To be done ▸
Which lines hold the word "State"? Copy each of them from the material.

>>

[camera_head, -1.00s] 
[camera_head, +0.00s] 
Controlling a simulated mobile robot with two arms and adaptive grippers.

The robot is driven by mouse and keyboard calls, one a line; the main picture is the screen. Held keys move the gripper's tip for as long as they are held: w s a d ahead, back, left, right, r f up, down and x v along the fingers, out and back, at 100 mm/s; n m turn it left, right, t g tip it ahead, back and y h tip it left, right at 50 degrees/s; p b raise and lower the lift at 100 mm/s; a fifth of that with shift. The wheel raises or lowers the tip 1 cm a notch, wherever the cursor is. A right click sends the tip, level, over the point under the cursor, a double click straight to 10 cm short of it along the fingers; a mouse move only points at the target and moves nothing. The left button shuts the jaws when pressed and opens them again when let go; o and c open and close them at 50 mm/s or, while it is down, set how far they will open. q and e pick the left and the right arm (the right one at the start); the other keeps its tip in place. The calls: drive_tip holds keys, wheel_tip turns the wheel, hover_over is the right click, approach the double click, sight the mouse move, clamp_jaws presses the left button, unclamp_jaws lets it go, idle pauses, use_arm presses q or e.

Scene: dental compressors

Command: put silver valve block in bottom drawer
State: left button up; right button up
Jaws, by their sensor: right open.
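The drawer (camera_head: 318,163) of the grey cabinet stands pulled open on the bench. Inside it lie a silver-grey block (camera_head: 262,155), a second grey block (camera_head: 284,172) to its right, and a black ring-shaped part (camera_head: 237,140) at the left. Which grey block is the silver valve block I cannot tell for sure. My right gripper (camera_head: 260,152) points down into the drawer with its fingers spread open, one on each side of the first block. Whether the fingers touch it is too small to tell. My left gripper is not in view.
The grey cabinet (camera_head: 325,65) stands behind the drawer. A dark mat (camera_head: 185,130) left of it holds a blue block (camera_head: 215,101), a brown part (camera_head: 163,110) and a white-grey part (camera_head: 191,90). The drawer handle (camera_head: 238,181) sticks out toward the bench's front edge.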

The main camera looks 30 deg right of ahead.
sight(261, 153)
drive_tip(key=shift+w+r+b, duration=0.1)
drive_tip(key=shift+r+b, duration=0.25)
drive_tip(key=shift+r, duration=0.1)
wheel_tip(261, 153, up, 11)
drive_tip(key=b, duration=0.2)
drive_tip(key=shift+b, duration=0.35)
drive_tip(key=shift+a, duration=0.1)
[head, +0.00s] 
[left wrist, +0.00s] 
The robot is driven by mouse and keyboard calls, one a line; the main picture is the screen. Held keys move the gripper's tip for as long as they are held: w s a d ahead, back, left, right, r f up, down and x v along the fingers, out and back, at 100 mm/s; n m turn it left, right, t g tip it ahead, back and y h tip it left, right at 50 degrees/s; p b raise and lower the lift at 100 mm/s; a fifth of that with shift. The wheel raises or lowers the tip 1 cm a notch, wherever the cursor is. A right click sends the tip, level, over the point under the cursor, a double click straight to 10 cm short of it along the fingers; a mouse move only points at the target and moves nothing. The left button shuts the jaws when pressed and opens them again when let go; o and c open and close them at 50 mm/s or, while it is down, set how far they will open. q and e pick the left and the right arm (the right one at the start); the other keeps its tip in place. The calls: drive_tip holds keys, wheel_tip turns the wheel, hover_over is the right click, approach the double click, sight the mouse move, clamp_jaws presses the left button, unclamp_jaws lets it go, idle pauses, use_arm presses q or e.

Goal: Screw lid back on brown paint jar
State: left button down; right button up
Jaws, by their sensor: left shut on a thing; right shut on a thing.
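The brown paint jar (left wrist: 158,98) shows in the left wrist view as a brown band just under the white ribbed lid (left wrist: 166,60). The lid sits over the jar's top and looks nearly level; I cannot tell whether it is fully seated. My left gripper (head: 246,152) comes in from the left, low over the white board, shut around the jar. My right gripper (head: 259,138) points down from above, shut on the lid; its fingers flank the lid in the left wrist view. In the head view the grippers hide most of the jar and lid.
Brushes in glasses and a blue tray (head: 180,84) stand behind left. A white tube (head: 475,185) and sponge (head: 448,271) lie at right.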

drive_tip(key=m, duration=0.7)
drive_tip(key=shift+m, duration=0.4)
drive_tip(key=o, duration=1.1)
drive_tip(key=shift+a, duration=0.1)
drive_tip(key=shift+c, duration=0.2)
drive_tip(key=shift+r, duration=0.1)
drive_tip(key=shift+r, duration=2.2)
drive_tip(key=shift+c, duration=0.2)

<<

Expected answer ▸
State: left button up; right button up
State: left button down; right button up

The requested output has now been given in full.